L’artiste s’est aventuré sur le plateau de diverses comédies locales comme «Murder Mystery 1» et «2» (actuellement sur Netflix) aux côtés d’Adam Sandler et Jennifer Aniston. Cependant, ce n’est pas pour cette actualité que le quinquagénaire s’est rendu chez nous. L’humoriste vient en effet de réaliser «La vie pour de vrai», qui raconte comment un homme de 50 ans né au Club Med et y ayant passé toute sa vie quitte ce monde à part pour retrouver son amour d’enfance. Inutile de préciser que nous étions ravis, lors de sa promo helvète, de passer le bonhomme à la question et devant l’objectif. Jeux auxquels ce grand enfant s’est plié avec humour et l’esprit affûté. Rencontre.
- «La vie pour de vrai», c’est quoi, pour vous?
- Dany Boon: C’est vivre dans la pleine conscience de l’instant présent et se débarrasser à ce moment-là de tout ce qui peut nous parasiter, comme un téléphone portable, par exemple.
- Et vous y arrivez?
- Pas toujours. Quand j’écris, je suis bien obligé d’éteindre mon téléphone et aussi lorsque je suis à table avec mes enfants. Mais cela ne devrait pas s’arrêter là. Le vrai souci, c’est que l’on a besoin de moments pour rêvasser ou être dans la lune, c’est vraiment très important. Evidemment, quand on fait des études, on nous dit: «Oh là là, arrête de rêver!» Alors que c’est tellement important pour le cerveau, le processus créatif et le bien-être. D’ailleurs, avec mes enfants, qui ont aujourd’hui entre 25 et 13 ans, je faisais des journées de l’ennui et leur disais: «Aujourd’hui, on fait tout ce qu’on veut mais sans écran, sans objets connectés.» Bien sûr, ils me disaient qu’ils s’ennuyaient, mais j’étais content, car c’était le principe. Et aujourd’hui, avec le recul, je pense qu’ils aimaient bien ça.

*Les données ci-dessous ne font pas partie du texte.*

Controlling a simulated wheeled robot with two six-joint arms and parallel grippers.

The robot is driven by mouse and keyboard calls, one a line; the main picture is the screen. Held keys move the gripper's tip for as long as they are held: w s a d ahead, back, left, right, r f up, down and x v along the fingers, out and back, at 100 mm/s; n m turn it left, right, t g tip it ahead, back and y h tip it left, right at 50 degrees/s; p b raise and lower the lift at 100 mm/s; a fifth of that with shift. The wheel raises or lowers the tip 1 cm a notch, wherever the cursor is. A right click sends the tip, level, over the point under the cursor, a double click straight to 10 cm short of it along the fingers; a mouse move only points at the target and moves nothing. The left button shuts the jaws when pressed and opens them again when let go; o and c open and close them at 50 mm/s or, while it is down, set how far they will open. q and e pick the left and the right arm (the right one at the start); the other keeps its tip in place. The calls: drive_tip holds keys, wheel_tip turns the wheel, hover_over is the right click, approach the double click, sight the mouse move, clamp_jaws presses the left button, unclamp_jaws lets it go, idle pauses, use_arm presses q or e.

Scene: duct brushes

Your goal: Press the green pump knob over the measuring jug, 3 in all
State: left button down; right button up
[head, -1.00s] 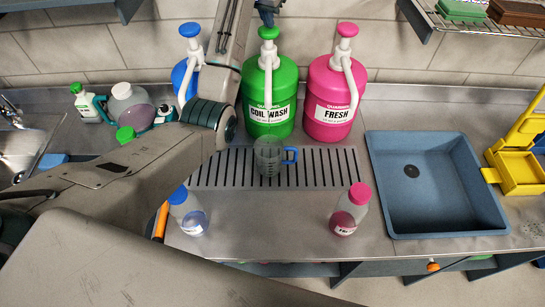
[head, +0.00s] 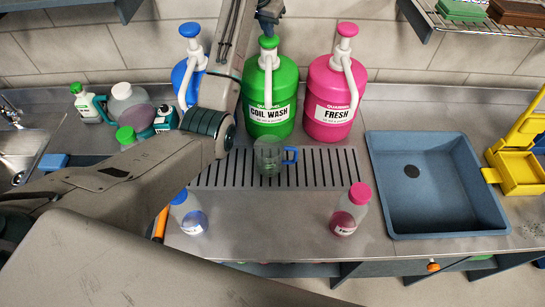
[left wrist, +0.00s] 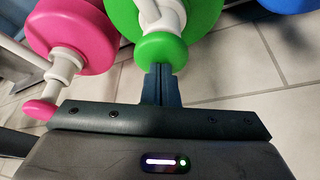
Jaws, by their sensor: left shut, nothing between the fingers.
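My left gripper (head: 269,15) is shut and empty, pointing down onto the knob. In the left wrist view its closed fingertips (left wrist: 162,72) meet the green knob (left wrist: 160,50) and appear to touch it. The knob sits low, close to the pump's white collar. The clear measuring jug (head: 268,157) with a blue handle stands on the slotted drain grate below the green pump's spout. It looks green-tinted inside; its level is hard to read. My right gripper is out of view.
A pink FRESH container (head: 337,98) stands right of the green one, a blue one (head: 187,75) left, partly behind my arm. Two small bottles, blue-capped (head: 188,213) and pink-capped (head: 350,212), stand in front of the grate (head: 335,168). A blue sink (head: 440,185) lies right.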

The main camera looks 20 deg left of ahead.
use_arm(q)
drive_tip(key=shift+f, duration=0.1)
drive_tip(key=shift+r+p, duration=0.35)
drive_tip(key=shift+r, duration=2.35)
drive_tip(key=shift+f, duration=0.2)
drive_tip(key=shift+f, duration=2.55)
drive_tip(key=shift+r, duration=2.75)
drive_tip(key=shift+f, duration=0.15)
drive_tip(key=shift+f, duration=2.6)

- Le personnage principal de votre film, Tridan, quitte le Club Med du Mexique pour retrouver son amour d’enfance. Vous êtes déjà allé dans un club?
- On y est allés l’hiver, en famille, à Valmorel (en Savoie, ndlr), pour voir comment c’était aujourd’hui et j’ai parlé avec beaucoup de G. O. Mais c’est une rencontre en amont avec un chef de restaurant qui m’a donné l’idée de ce film. Il était né au club, devenu G. O. et, à plus de 40 ans, travaillait toujours là-bas. Il avait fait l’école à distance. Je me suis dit: «Tiens, voilà une idée intéressante pour parler du monde et avoir le point de vue de ces gens sur notre quotidien d’individus speedés.»
- Le petit Tridan veut toujours fuir le Club. Vous aviez des envies de vous échapper de votre famille quand vous étiez petit?
- Absolument pas. J’avais des envies d’âge adulte. Je faisais rire ma mère, quand j’étais gamin, parce que c’était compliqué à la maison. C’était difficile pour elle, elle a été enceinte de moi à 17 ans. Mes grands-parents voulaient la mettre dans une maison de filles-mères et heureusement elle a refusé. Ils ont donc signé un papier pour l’émanciper plus tôt que prévu et elle a eu le droit de se marier avec mon père et de vivre avec lui. Ils habitaient dans une cabane en tôle ondulée, logés par la paroisse où elle avait fait sa communion. Et c’est une cousine qui est allée voir mes arrière-grands-parents pour leur dire dans quelles conditions vivait ma mère. Ils sont venus nous chercher et nous ont logés pendant six ans, jusqu’au moment où mon arrière-grand-père, qui était une figure paternelle merveilleuse, s’est fait renverser par une voiture. Ma mère était très malheureuse d’avoir été rejetée par sa famille, qui était très catholique, juste parce qu’elle était tombée amoureuse d’un Algérien. Alors je la faisais rire. C’était ma motivation principale, la faire rire pour réparer, et c’est devenu une vocation.
- Le rire répare?
- Oui, de presque tout. J’ai des témoignages très beaux de gens qui m’écrivent. Je prends ces lettres comme des cadeaux. Je les trouve très gratifiantes et ça me remplit.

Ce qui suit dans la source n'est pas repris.